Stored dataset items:
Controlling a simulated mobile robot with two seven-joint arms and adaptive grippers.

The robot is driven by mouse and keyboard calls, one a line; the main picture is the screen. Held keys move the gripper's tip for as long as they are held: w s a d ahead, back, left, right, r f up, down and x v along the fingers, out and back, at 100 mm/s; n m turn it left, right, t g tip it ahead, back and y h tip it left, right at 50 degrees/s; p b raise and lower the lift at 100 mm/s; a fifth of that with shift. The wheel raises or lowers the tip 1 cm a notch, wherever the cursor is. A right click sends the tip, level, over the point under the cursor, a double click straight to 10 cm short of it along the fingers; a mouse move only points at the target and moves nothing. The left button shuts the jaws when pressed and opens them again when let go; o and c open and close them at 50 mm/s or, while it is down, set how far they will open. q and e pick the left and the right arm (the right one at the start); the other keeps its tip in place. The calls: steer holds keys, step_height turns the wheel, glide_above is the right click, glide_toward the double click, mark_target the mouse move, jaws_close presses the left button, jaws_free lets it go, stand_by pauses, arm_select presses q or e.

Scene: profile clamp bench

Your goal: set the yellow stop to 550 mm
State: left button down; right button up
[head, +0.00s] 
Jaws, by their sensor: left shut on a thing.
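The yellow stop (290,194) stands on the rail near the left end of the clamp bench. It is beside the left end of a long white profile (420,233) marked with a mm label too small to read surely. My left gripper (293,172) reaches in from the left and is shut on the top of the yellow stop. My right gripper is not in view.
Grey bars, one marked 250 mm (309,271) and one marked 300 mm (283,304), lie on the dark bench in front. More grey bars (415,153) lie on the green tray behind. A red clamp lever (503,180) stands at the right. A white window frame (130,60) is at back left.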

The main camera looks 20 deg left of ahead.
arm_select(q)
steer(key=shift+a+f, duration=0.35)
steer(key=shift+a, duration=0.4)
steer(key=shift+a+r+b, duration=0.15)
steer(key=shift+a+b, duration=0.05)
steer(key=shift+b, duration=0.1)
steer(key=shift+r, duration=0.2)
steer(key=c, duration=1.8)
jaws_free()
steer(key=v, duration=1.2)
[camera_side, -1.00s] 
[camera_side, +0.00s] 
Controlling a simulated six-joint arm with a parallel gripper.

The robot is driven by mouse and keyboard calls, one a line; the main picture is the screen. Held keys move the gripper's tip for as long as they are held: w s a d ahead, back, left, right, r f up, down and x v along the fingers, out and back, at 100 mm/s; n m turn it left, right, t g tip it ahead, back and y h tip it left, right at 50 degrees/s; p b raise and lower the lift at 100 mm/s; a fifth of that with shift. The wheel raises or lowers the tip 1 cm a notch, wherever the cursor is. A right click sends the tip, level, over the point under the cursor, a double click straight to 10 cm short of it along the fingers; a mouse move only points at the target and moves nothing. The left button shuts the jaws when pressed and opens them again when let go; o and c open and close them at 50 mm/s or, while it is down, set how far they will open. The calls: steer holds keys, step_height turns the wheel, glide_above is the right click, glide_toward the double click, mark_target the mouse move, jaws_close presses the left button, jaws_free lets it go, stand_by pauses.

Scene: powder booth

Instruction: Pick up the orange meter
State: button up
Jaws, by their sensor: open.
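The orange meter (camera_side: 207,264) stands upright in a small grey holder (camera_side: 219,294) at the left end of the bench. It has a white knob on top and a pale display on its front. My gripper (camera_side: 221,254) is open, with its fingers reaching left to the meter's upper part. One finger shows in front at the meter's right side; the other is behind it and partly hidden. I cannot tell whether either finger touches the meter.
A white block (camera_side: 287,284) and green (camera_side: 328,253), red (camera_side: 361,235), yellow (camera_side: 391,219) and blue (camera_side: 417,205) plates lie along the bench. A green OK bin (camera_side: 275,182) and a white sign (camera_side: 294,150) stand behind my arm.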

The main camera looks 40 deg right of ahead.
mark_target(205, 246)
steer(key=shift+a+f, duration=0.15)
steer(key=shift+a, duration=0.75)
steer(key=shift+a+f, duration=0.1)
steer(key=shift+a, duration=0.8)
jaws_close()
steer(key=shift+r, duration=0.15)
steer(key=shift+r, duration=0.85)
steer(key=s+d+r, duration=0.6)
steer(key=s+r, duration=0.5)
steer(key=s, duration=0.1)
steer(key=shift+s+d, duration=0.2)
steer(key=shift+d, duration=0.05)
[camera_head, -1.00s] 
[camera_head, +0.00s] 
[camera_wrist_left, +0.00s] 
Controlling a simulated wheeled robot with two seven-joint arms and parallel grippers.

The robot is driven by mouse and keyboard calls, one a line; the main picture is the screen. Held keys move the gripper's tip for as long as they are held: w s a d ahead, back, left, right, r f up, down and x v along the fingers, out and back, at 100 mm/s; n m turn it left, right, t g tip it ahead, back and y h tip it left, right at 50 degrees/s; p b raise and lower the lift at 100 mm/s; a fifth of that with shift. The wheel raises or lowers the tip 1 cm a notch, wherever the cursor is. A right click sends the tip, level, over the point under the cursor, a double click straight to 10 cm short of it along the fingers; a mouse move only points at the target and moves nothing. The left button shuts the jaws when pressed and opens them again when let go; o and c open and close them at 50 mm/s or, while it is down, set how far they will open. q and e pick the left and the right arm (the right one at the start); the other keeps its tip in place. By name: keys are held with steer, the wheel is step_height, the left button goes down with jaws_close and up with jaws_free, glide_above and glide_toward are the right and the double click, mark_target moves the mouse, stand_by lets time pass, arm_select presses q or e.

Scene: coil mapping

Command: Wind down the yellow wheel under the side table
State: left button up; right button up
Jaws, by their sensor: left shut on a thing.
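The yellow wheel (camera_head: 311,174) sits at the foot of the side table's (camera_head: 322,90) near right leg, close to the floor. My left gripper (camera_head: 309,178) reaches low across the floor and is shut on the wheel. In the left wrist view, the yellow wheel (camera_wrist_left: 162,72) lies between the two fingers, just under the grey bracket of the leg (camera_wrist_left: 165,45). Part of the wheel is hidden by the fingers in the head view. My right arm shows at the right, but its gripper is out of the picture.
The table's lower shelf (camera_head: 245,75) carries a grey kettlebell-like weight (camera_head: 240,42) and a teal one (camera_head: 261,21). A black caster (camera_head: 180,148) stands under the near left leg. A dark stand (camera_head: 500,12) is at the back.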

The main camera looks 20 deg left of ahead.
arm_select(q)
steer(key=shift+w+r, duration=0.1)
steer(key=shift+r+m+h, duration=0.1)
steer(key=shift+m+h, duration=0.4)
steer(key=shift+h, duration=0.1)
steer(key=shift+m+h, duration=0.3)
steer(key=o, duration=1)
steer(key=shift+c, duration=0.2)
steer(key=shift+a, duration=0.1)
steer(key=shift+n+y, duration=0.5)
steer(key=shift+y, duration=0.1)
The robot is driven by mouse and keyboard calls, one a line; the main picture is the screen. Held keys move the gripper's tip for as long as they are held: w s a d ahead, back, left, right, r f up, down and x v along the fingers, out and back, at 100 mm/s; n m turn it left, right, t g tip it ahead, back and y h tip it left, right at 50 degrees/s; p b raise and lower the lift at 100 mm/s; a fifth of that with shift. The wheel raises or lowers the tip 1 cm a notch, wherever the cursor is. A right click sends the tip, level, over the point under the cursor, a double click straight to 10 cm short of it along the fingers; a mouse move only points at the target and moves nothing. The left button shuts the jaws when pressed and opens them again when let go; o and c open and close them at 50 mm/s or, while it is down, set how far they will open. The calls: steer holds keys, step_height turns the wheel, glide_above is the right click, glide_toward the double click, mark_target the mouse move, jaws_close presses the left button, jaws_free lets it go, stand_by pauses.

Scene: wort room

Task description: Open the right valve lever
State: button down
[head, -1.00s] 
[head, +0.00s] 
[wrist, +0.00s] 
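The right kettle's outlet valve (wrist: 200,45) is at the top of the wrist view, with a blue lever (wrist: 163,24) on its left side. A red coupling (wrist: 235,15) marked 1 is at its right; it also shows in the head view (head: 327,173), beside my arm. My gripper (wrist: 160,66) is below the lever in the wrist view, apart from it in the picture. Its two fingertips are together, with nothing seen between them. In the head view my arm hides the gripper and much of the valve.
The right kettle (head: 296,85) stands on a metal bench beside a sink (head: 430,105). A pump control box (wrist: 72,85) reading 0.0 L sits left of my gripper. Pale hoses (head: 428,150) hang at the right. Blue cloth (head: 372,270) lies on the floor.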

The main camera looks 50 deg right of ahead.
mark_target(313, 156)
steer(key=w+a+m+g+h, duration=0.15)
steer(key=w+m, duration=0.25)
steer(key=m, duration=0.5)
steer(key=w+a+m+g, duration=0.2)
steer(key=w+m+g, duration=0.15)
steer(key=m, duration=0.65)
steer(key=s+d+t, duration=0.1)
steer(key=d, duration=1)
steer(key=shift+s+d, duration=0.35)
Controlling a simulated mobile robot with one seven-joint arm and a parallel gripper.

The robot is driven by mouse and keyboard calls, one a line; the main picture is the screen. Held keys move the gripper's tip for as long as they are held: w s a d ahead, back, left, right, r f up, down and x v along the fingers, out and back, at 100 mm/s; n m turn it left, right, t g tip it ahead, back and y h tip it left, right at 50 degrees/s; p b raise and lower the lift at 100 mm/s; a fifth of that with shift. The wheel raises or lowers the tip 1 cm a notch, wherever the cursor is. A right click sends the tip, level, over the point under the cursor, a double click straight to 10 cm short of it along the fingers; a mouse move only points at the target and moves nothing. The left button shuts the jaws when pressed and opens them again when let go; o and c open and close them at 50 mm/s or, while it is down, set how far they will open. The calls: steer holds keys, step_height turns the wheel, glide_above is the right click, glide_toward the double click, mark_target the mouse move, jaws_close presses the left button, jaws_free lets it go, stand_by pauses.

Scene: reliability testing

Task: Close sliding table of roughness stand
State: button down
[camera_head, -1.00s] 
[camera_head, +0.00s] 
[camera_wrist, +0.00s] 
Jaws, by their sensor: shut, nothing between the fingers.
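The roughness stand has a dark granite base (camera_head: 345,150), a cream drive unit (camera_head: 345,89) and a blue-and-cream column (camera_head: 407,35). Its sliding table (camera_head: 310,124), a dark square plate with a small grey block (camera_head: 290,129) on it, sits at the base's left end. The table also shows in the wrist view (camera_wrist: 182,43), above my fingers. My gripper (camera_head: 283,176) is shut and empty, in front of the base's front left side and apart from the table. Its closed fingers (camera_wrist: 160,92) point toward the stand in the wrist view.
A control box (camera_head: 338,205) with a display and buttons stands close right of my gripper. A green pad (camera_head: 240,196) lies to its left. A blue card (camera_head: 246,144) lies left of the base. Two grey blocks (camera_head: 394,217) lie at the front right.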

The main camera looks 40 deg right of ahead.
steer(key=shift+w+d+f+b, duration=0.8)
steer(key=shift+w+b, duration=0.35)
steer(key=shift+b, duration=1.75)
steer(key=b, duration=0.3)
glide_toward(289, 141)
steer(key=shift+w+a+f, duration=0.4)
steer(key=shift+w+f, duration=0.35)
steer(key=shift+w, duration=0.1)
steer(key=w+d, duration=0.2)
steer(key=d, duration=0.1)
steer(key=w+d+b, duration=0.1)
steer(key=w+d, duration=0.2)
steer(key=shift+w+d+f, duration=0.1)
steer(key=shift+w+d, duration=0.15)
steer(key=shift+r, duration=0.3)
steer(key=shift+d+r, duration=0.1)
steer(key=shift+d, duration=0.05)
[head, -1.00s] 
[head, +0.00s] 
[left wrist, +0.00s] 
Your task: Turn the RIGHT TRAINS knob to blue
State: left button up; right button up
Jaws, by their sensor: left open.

Task to carry out: Identify the lines above that contain the word "seven", then copy them.

Written response:
Controlling a simulated mobile robot with two seven-joint arms and adaptive grippers.
Controlling a simulated wheeled robot with two seven-joint arms and parallel grippers.
Controlling a simulated mobile robot with one seven-joint arm and a parallel gripper.

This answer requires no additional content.